I want now, if I search for 10, not only to tell me that length of 10 is (10 - 3) length
and update the map, but also I want to update 20, 40 in case they are still (False, _)
My code:
import Data.Map as Map
solve :: [Integer] -> Map Integer (Bool, Integer)
solve xs = solve' xs Map.empty
where
solve' :: [Integer] -> Map Integer (Bool, Integer) -> Map Integer (Bool, Integer)
solve' [] table = table
solve' (x:xs) table =
case Map.lookup x table of
Nothing -> countF x 1 (x:xs) table
Just (b, _) ->
case b of
True -> solve' xs table
False -> {-WRONG-} solve' xs table
f :: Integer -> Integer
f x
| x `mod` 2 == 0 = x `quot` 2
| otherwise = 3 * x + 1
countF :: Integer -> Integer -> [Integer] -> Map Integer (Bool, Integer) -> Map Integer (Bool, Integer)
countF n cnt (x:xs) table
| n == 1 = solve' xs (Map.insert x (True, cnt) table)
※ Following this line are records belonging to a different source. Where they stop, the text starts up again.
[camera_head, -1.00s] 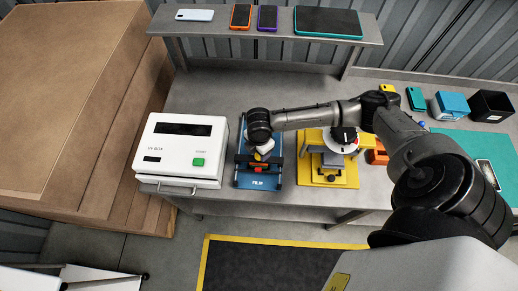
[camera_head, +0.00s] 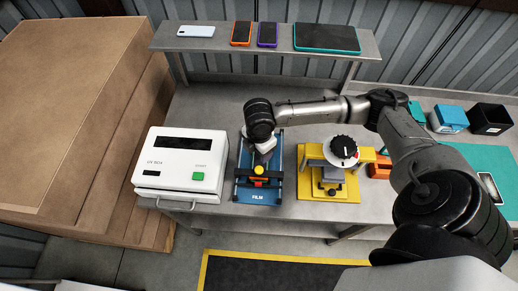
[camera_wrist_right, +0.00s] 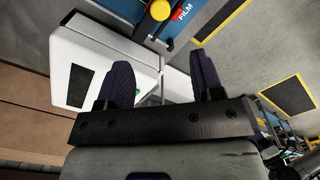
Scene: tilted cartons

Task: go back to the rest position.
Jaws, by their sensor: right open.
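My right arm reaches in from the right in the head view. Its gripper (camera_head: 266,154) hangs over the back part of the blue FILM device (camera_head: 278,188), near its yellow knob (camera_head: 258,169). In the right wrist view the two dark fingers of the gripper (camera_wrist_right: 163,84) stand wide apart with nothing between them. The yellow knob (camera_wrist_right: 160,10) and the FILM device (camera_wrist_right: 198,14) show beyond the fingertips, apart from them. My left gripper is in neither view.
A white UV box (camera_head: 183,178) stands left of the FILM device. A yellow stand with a dial (camera_head: 328,188) is to its right. A shelf (camera_head: 275,44) with several phones and a tablet runs behind. Large cartons (camera_head: 60,110) fill the left side.

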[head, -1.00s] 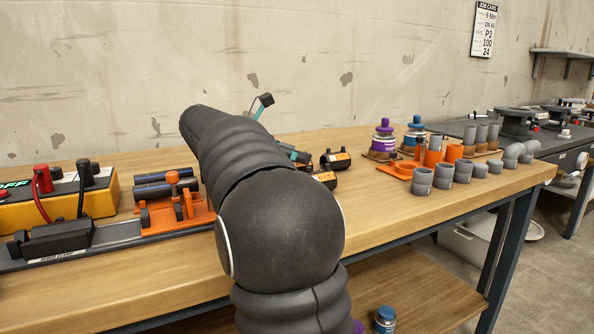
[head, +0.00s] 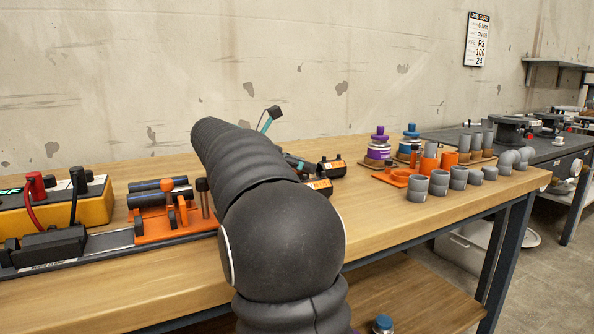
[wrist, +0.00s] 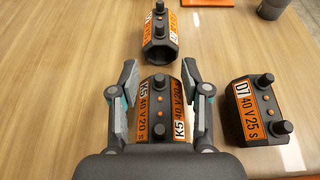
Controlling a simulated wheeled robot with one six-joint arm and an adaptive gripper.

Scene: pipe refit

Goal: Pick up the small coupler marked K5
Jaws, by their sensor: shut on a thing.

| otherwise = countF (f n) (cnt + 1) (x:xs) $ checkMap (f n) n table
checkMap :: Integer -> Integer -> Map Integer (Bool, Integer) -> Map Integer (Bool, Integer)
checkMap n rez table =
case Map.lookup n table of
Nothing -> Map.insert n (False, rez) table
Just _ -> table
At the {-WRONG-} part we should update all the values like in the following example:
--We are looking for 10:
10 - (False, 20)
|
V {-finally-} update 10 => (True, 10 - 1 - 1 - 1)
20 - (False, 40) ^
| |
V update 20 => 20 - (True, 10 - 1 - 1)
40 - (False, 13) ^
| |
V update 40 => 40 - (True, 10 - 1)
13 - (True, 10) ^
| |
---------------------------
The problem is that I don't know if its possible to do 2 things in a function like updating a number and continue the recurence. In a C
like language I may do something like (pseudocode):
void f(int n, tuple(b,nr), int &length, table)
{
if(b == False) f (nr, (table lookup nr), 0, table);
// the bool is true so we got a length
else
{
length = nr;
return;
}
// Since this is a recurence it would work as a stack, producing the right output
table update(n, --cnt);
}
The last instruction would work since we are sending cnt by reference. Also we always know that it will finish at some point and cnt should not be < 1.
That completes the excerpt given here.